▶ [EXERCISE TASK]: Copy out the lines that include the word "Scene".

==============================

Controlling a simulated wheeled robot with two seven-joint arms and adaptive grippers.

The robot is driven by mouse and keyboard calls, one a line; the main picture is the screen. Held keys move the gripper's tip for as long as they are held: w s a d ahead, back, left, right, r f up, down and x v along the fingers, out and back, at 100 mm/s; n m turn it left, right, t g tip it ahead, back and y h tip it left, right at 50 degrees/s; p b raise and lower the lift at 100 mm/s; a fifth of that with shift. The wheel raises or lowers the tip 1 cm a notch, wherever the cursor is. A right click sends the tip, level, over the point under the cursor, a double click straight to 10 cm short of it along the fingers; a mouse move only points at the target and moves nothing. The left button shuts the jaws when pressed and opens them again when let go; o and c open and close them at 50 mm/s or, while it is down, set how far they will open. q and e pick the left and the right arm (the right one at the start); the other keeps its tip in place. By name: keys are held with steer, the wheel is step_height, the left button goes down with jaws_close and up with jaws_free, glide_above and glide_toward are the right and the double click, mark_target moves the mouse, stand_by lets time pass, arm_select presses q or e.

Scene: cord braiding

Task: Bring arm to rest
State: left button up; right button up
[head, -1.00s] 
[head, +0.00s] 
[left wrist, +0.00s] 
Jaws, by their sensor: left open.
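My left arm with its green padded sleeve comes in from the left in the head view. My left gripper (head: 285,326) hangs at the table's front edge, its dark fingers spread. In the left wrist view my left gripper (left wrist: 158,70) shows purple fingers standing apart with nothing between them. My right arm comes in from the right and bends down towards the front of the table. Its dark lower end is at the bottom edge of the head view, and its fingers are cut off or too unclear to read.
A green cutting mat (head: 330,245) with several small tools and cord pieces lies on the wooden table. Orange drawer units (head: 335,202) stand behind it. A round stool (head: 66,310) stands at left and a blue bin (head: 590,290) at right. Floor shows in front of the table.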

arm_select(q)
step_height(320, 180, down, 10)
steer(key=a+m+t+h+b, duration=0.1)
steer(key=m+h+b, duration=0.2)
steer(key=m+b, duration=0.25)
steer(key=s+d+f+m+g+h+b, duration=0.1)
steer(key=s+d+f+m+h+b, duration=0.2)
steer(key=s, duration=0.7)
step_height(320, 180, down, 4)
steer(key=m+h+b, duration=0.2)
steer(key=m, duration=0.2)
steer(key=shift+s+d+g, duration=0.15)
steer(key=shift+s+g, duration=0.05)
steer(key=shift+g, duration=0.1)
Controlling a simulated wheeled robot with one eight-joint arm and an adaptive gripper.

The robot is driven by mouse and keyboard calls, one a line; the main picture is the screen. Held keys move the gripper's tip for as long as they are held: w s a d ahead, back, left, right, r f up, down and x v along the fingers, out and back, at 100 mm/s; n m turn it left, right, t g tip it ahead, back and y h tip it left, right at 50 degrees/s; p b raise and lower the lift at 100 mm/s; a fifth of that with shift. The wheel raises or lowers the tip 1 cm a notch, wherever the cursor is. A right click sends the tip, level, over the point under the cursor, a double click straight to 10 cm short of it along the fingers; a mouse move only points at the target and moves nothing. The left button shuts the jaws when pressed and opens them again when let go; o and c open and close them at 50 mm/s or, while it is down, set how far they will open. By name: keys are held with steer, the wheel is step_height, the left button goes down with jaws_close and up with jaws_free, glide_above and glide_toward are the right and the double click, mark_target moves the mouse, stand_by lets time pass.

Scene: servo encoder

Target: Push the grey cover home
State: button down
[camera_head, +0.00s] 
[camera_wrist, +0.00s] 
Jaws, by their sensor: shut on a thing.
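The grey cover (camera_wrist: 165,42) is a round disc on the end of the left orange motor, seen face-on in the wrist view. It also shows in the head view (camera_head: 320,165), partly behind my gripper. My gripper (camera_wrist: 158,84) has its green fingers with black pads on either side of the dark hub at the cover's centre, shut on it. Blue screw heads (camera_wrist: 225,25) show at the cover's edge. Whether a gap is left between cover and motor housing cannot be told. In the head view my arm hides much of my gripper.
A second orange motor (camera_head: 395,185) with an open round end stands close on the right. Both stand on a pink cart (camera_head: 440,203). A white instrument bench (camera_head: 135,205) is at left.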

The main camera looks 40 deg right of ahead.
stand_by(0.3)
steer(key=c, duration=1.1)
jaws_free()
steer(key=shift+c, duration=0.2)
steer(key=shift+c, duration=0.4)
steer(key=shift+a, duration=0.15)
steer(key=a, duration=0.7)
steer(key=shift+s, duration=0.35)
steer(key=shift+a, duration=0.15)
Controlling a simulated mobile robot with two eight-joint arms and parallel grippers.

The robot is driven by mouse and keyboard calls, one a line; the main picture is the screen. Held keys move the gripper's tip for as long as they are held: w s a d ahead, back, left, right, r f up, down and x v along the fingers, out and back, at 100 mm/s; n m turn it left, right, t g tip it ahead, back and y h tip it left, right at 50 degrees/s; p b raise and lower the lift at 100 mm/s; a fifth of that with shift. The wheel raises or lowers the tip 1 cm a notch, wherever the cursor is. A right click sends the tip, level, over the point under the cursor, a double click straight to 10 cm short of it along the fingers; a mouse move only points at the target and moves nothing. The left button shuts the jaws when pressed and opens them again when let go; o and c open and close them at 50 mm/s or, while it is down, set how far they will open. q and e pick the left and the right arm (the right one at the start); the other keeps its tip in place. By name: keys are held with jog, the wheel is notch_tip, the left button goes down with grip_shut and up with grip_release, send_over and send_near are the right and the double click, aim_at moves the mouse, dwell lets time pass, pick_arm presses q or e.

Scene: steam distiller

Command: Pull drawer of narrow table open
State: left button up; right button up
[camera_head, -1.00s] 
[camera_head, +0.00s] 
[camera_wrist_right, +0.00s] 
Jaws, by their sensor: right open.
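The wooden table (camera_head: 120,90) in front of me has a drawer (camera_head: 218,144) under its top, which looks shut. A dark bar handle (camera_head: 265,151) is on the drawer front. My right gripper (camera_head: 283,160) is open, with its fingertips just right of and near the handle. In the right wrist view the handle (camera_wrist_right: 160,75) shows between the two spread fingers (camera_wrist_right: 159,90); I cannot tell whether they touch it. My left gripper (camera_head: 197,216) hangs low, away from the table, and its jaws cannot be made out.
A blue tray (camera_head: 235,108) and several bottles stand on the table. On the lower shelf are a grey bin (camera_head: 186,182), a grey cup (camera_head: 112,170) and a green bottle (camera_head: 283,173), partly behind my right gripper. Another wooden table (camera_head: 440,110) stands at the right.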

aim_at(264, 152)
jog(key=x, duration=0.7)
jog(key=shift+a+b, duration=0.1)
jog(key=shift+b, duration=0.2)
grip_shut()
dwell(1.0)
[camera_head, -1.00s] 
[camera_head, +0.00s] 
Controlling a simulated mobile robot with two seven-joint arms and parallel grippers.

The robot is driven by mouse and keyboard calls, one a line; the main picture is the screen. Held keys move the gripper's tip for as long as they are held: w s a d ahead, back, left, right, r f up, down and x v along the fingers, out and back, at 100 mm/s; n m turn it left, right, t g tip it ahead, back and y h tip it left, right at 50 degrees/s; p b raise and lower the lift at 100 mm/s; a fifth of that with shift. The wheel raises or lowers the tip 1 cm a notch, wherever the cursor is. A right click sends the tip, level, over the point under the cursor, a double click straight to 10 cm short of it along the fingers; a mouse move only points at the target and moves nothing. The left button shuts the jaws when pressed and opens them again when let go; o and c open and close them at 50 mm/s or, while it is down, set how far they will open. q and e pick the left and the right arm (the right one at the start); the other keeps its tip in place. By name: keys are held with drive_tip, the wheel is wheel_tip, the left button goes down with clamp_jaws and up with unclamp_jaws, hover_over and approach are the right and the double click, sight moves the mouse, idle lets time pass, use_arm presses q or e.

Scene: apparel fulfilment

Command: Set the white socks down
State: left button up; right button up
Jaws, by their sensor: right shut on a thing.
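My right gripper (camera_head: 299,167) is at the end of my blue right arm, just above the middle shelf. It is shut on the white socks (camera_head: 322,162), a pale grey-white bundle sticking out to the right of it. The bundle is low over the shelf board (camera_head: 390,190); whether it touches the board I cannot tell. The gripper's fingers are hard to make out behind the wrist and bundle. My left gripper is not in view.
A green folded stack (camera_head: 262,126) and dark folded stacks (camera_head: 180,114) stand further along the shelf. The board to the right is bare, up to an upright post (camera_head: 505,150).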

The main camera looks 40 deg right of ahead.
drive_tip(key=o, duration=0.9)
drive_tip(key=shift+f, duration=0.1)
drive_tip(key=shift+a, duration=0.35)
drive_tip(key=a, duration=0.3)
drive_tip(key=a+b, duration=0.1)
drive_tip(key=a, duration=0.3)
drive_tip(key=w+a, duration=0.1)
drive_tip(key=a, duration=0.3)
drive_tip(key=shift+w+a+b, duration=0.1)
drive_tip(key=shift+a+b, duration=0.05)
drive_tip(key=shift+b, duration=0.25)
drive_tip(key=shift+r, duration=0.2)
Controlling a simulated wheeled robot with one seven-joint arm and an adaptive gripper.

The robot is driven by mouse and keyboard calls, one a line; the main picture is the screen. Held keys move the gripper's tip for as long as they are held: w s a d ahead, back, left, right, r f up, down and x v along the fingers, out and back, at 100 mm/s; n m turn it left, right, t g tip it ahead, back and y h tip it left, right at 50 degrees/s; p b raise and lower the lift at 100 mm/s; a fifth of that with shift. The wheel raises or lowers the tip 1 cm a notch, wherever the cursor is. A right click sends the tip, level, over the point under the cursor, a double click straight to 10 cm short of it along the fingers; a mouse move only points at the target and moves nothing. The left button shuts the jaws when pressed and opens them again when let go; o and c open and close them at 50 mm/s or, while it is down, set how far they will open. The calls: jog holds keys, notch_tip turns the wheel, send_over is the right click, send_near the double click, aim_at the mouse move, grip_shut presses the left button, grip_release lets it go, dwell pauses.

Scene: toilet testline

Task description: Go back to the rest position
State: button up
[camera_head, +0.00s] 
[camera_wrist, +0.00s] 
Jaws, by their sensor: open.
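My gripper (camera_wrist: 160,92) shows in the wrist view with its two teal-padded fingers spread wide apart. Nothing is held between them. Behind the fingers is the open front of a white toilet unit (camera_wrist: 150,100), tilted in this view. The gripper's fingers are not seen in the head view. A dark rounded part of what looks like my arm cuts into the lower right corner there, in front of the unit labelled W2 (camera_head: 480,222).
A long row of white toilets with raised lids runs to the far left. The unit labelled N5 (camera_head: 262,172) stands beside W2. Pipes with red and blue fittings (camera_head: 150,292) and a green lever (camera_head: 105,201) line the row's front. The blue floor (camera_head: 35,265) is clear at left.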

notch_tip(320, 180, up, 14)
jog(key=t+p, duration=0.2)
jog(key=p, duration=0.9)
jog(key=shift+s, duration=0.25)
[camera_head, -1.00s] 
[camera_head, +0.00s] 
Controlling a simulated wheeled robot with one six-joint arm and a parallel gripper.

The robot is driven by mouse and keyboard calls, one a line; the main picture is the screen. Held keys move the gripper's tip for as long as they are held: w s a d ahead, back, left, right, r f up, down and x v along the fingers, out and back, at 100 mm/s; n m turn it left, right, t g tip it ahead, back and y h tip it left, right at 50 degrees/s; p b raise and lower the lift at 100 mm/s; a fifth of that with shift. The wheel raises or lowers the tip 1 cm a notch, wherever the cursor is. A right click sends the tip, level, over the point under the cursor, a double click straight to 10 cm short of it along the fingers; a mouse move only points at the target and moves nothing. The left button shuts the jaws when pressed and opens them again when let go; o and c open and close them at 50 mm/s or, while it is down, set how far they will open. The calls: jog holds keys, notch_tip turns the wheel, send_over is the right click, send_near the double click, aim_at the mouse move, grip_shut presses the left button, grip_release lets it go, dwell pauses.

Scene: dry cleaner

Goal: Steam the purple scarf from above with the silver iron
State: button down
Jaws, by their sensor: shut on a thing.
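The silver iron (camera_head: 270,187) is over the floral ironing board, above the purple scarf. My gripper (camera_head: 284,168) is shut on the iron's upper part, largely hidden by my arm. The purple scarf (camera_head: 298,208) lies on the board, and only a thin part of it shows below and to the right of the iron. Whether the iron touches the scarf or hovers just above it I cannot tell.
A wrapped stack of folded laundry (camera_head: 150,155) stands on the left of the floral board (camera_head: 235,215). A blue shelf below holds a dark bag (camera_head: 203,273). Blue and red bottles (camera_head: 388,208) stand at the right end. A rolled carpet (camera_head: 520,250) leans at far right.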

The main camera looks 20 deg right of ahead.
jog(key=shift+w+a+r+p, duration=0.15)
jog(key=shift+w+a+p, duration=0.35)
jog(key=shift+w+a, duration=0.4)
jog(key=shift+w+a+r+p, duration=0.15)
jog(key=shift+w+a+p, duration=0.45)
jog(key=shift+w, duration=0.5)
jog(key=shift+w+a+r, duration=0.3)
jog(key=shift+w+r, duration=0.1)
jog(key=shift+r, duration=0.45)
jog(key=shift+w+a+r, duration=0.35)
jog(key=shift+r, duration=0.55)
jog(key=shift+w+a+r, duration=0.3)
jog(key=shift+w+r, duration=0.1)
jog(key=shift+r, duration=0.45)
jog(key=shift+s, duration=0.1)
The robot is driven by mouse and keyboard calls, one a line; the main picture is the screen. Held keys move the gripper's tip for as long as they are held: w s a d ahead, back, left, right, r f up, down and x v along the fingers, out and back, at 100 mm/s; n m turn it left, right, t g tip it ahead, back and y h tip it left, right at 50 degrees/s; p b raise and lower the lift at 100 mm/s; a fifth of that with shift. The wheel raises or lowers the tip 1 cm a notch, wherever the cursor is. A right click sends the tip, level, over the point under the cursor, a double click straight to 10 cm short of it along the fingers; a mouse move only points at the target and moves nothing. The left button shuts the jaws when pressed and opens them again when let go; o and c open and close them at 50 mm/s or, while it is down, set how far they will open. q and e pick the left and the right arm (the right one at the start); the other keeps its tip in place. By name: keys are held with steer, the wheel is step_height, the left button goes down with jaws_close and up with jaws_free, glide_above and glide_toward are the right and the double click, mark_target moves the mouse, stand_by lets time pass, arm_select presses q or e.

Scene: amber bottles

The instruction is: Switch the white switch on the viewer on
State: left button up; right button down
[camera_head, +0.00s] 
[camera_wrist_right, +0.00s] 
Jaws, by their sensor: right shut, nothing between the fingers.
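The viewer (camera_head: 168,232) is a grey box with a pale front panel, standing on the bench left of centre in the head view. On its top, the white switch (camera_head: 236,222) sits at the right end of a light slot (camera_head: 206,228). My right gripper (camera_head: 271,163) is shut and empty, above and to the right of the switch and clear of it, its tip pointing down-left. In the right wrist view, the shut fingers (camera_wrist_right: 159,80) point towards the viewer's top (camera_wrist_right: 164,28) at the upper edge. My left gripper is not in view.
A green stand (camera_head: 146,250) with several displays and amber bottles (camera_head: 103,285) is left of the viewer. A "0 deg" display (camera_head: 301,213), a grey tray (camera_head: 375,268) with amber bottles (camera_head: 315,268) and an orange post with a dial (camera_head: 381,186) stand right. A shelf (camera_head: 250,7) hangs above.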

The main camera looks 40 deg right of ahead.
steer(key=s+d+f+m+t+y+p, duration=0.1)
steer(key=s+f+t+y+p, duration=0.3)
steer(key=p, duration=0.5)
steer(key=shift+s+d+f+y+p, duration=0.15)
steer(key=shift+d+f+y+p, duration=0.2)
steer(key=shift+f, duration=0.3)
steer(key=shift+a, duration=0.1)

==============================

▶ [WRITTEN SOLUTION]:
Scene: cord braiding
Scene: servo encoder
Scene: steam distiller
Scene: apparel fulfilment
Scene: toilet testline
Scene: dry cleaner
Scene: amber bottles

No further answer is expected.